My longer-term reaction would take some more time and thought... I am generally proud of how most people in the USA and the world seem to be rising against this type of action and standing together. The incredible responses from even small children or traditional enemies have brought me to tears many times, particularly things like jews standing 'watch' around mosques and walking muslims home to make sure no-one hassles them.

I hope we get the *right* people who did this, but it's important to me that we don't harm other innocents in the process.

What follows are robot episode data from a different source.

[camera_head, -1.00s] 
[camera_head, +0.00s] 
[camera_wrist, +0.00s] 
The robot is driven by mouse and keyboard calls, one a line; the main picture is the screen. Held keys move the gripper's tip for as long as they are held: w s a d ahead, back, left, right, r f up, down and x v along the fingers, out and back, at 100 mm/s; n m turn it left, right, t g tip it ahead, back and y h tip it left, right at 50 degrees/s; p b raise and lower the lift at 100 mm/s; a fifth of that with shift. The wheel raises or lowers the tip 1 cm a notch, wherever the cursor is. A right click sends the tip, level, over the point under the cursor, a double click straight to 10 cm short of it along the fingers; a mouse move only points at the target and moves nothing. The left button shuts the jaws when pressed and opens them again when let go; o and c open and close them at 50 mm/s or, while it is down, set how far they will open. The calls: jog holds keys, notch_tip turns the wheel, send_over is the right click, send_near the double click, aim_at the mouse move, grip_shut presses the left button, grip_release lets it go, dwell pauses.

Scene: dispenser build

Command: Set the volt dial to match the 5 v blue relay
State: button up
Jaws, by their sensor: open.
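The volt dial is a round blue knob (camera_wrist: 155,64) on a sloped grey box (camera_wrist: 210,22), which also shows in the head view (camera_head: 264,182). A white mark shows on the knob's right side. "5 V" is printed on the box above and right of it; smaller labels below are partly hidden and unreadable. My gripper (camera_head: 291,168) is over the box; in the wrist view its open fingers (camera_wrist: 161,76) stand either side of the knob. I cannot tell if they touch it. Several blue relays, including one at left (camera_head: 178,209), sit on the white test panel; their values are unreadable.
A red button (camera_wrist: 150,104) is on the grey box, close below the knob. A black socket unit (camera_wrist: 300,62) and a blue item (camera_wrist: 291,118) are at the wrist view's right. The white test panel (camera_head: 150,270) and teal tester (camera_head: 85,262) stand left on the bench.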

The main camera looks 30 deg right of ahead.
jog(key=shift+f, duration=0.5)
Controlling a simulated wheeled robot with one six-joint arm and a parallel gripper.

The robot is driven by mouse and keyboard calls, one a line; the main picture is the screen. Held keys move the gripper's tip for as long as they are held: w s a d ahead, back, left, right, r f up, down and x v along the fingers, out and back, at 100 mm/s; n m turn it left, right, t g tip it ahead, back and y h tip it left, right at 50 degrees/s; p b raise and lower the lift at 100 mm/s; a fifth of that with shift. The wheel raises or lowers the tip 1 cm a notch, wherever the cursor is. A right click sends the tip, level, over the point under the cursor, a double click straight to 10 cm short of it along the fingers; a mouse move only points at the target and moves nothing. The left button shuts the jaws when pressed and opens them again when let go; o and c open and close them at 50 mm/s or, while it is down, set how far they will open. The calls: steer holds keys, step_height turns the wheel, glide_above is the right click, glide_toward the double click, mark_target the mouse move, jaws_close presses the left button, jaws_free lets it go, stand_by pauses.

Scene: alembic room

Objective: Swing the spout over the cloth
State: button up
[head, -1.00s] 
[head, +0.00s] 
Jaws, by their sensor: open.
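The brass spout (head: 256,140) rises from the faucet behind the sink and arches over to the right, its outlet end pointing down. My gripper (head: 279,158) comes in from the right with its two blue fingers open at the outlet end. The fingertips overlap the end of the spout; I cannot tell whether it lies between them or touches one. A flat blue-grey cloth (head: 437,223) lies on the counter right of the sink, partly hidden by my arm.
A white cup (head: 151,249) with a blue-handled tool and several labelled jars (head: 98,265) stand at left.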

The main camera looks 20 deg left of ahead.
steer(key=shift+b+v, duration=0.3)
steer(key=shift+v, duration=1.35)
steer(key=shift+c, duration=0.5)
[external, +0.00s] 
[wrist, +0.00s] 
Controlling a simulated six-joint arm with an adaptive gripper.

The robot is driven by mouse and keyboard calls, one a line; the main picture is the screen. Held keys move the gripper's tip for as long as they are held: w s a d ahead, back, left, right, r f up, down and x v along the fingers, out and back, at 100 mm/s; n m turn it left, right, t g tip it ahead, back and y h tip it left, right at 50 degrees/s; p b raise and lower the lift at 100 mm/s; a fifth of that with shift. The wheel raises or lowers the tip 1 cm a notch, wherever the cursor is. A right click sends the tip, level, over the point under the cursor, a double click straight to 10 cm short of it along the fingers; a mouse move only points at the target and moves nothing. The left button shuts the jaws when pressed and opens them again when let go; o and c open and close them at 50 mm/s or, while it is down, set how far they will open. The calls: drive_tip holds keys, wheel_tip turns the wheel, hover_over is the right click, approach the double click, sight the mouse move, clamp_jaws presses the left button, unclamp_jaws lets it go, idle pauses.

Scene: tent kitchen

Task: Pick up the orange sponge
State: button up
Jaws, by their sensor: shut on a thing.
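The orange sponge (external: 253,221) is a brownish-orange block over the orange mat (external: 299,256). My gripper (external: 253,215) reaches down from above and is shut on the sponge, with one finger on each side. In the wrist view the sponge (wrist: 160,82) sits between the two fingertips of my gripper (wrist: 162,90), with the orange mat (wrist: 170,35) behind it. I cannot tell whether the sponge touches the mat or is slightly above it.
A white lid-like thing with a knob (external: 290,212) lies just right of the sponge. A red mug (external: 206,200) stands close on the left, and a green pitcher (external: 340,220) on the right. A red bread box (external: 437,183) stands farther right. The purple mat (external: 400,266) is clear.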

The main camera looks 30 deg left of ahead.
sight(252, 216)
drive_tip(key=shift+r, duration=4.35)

We also have to be careful in what liberties we give up for increased security or an increased perception of security. Many of the proposals I've seen seem to be mostly law enforcement long-time wishlist items that wouldn't really affect this situation, but are being proposed under the catch-all anti-terrorist umbrella to take advantage of people's fear and desire to do something to protect themselves...

jeff | 36 | Maryland

#258 | Sunday, November 18th 2001
I was at work when the word came down that the Trade Center had been attacked. We rushed to turn on a TV and my first view was of the second plane slamming into the tower. I immediately thought that the history I had learned in school could not prepare me for the feelings that came over me, like surely so many before me, in other generations, had felt before. I had to keep telling myself to calm down, that our government and military could respond and quickly get everything that had happened and anything that might happen into control. One of the most emotional days in my life, which just so happened to fall on my birthday. Like my parent's generation of Pearl Harbor, I will always remember this day vividly. My thoughts and prayers go out to all my fellow countrymen and countrywomen, especially those that parished in the attacks, the heroes that took the plane down in Pennsylvania, and all the rescuers. GOD BLESS AMERICA!!!